■ **Exercise requirements**
Tally up the lines carrying the string "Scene" and respond with only the resulting number.

■ **Material for the task**
______

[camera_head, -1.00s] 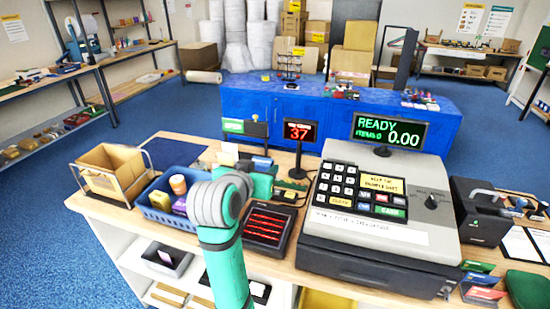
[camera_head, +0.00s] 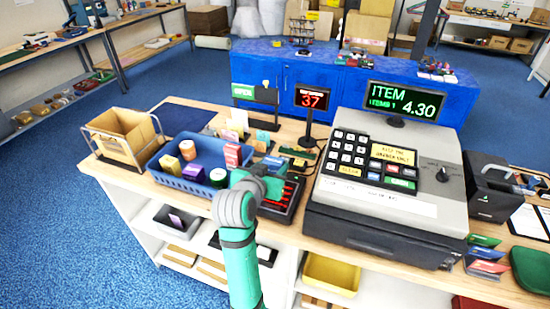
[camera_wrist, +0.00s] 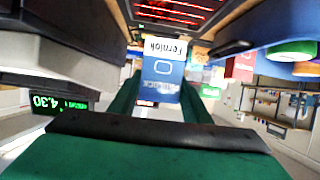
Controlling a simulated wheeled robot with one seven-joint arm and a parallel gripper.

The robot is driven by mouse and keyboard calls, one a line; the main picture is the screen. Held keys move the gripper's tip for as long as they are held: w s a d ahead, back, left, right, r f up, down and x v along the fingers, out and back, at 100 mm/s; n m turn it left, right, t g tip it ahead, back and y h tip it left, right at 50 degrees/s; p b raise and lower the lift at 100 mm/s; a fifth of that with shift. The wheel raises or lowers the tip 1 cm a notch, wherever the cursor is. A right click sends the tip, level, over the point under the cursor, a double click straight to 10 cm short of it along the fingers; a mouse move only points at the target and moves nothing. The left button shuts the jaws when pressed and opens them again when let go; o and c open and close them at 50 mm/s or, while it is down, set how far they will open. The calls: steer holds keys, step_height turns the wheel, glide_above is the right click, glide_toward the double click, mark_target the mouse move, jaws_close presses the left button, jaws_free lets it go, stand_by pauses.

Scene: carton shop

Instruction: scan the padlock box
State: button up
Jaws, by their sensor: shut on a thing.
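The padlock box (camera_wrist: 160,75) is a small blue box with a white "Fernlok" label at one end. It is between the green fingers of my gripper (camera_wrist: 162,98) in the wrist view, and the gripper is shut on it. The scanner's red lines also show beyond the box in the wrist view (camera_wrist: 175,12). The register display (camera_head: 403,102) reads ITEM, ITEMS 1, 4.30.
A blue basket (camera_head: 158,182) holding several goods stands left of my gripper, with a wire-framed cardboard bin (camera_head: 120,135) farther left. The grey register (camera_head: 375,205) stands close on the right. A small "37" display (camera_head: 312,98) stands behind the scanner.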

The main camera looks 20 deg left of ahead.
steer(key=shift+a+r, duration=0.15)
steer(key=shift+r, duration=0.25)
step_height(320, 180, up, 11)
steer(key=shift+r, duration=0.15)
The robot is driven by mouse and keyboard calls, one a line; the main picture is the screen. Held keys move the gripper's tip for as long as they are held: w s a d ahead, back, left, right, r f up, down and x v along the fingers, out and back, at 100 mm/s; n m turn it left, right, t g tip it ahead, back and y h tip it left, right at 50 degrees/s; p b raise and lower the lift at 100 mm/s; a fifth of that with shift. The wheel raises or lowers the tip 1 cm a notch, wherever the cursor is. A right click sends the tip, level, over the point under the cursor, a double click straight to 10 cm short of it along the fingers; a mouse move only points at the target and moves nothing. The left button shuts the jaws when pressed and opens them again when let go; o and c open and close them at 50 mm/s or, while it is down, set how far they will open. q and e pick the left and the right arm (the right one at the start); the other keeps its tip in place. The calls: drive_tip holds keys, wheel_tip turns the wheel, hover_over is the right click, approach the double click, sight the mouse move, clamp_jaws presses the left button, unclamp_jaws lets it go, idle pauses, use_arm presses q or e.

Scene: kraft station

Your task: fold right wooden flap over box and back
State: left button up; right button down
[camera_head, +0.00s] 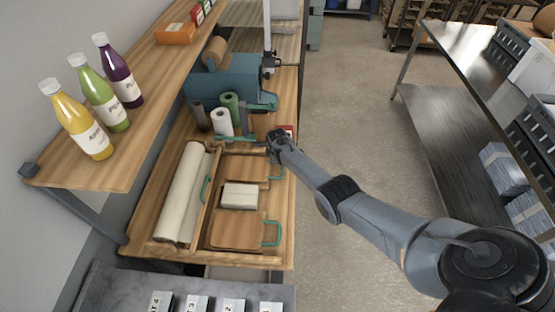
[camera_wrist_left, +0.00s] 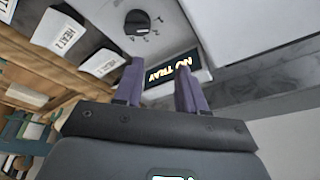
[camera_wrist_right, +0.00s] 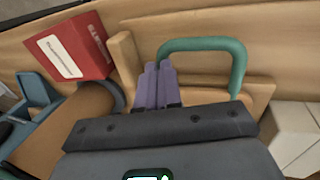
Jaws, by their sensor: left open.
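The wooden tray on the bench holds two wooden flaps with teal handles. The upper flap (camera_head: 242,168) and the lower flap (camera_head: 234,230) lie flat on either side of a white box (camera_head: 240,195). My right gripper (camera_head: 273,156) is at the upper flap's handle (camera_head: 278,172). In the right wrist view, its fingers (camera_wrist_right: 158,68) are close together at one leg of that handle (camera_wrist_right: 205,43), which runs in behind or between the fingertips. My left gripper (camera_wrist_left: 157,65) is open and empty, away from the tray, facing an appliance panel with a "NO TRAY" display (camera_wrist_left: 173,70).
A long pale roll (camera_head: 183,192) lies left of the flaps, with another teal handle beside it. A red box (camera_wrist_right: 72,55) is near my right gripper. Upright rolls (camera_head: 222,122) and a teal machine stand at the back. Bottles (camera_head: 105,95) stand on the shelf.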

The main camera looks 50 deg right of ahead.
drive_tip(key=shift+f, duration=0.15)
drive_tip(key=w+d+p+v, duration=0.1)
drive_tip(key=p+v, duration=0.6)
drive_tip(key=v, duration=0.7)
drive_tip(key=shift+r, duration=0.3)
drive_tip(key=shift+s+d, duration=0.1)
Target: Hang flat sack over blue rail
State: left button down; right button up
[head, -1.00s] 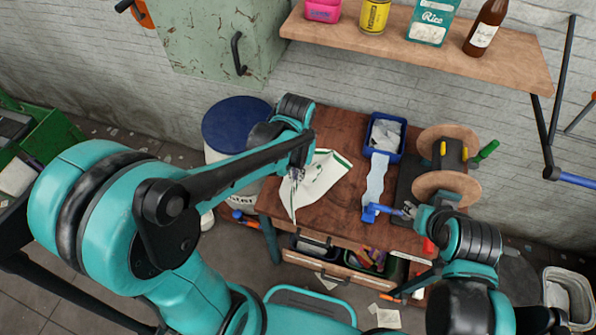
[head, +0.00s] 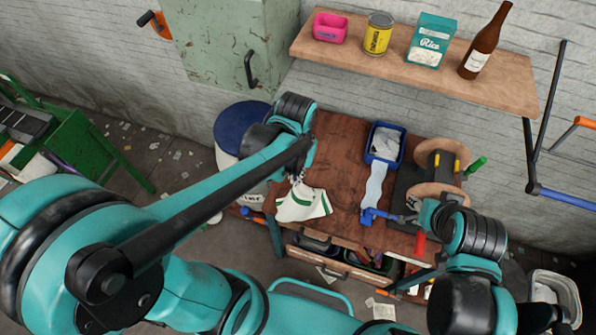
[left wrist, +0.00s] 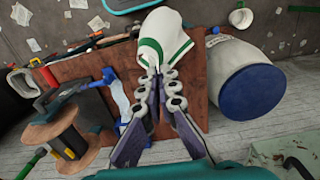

______

■ **Answer for this exercise**
2